Özlem Soydan: Yol boyunca yazdığım günlükler, fotoğraflar ve videolar birikince geçen sene bir blog oluşturdum. Kainat Ses’sizlikmiş.

Bloğumda gezdiğim ülkelerdeki yol anılarım ve müzik deneyimlerimin dışında titreşimler üzerine yaptığım araştırmalar süresince edindiğim bilgileri paylaşıyorum.

kainatsessizlikmis.com

Dünya sestir, Herşey müziktir

Irmak Keskin: Peki nedir bu sesler, vibrasyonlar, şifalar?

Özlem Soydan: Gökyüzündeki devasa gezegenlerden vücudumuzdaki kan dolaşımına, nefes alış verişimize her şey hareket halindedir. Titreşir ve yankılanır. Atom parçacıkları birbirleri etrafında dönerlerken sesler çıkarırlar ve beyin dalgalarımız da işitebileceğimiz frekanslara sahiptir. Evrende her şey titreşim halindedir!

Farklı kültürlerde ve kıtalarda bulunan yazılı bilgilerde, titreşimin dünyayı yaratan ana unsur olduğu söylenmiştir. Hindistan’da “Dünya Ses’ tir “ deyişi, günümüzde kuantum fizikçisi Michio Kaku gibi önemli bir bilim insanının “Herşey Müziktir” deyimiyle birleşmiştir.

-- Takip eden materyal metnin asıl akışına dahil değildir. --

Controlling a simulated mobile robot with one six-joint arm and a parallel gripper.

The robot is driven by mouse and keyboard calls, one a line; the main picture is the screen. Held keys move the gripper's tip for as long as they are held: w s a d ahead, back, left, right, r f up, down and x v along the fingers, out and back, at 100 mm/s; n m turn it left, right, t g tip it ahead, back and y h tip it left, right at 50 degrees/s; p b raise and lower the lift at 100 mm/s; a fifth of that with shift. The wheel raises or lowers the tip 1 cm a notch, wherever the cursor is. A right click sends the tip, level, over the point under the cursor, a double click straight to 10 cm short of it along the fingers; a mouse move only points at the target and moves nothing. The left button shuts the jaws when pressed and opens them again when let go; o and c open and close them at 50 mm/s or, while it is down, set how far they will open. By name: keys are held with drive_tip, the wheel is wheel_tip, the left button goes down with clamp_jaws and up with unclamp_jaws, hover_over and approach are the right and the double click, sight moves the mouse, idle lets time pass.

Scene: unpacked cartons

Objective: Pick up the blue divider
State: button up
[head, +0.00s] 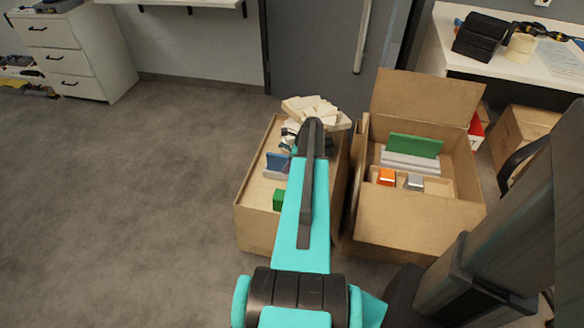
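The blue divider (276,161) stands in the left carton (254,217), near its left wall, with a light grey piece (272,174) at its foot. My arm reaches over this carton and hides much of its inside, perhaps also the right end of the divider. My gripper (291,137) is at the far end of the arm, by the back of the carton, above and slightly right of the divider in the picture. The arm covers most of it, so I cannot see whether its fingers are open or hold anything.
A green block (278,200) is in the left carton; pale blocks (311,108) are heaped at its back. The right carton (408,221) has its back flap up and holds a green divider (414,146), an orange block (387,177) and a grey block (414,182). The floor at left is clear.

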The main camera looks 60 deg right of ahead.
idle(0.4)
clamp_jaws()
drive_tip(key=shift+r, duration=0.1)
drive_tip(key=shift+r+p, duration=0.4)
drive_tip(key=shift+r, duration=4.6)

İnsanoğlu var olduğundan beri oluşan uygarlıklar ve toplumlara baktığımızda hep şarkı söylediklerini, dans ettiklerini ve duygularını, yakarışlarını, korkularını, öfkelerini, sevinçlerini bölgelere göre farklılık gösteren ritüellerle ifade ettiklerini ama bunların içinde mutlaka bedenlerini ve seslerini kullandıkları gelenekleri olduğunu biliyoruz. Şarkı söylemek, insanoğlunun değişmeyen özelliklerinden biri. Sesleri kullanan eski mistik okullarında seslerin, ruh ve beden arasındaki sağlıklı iletişimi sağlayan en önemli ve hayati enerji kaynağı olduğu biliniyordu.

Şehir yaşamı ve gelişen teknoloji insanları hızlı bir koşturmacanın içinde sürüklerken etraftaki ses kirliliği her geçen gün çoğalıyor. Arabaların motor sesleri, kornalar, kalabalıklardaki insan seslerinin uğultusu, yüksek sesle açılmış müzik sesleri, cep telefonları, televizyonlarda sıklıkla rastlayacağınız şiddet ve savaş görüntüleri… Bütün bu negatif titreşimler, biz duymasak dahi zihinsel, ruhsal ve bedensel enerji alanlarımızı bir bıçak gibi kesiyor. Seslerin, bedenimize 7-8 cm girebildiği uzmanlar tarafından söyleniyor.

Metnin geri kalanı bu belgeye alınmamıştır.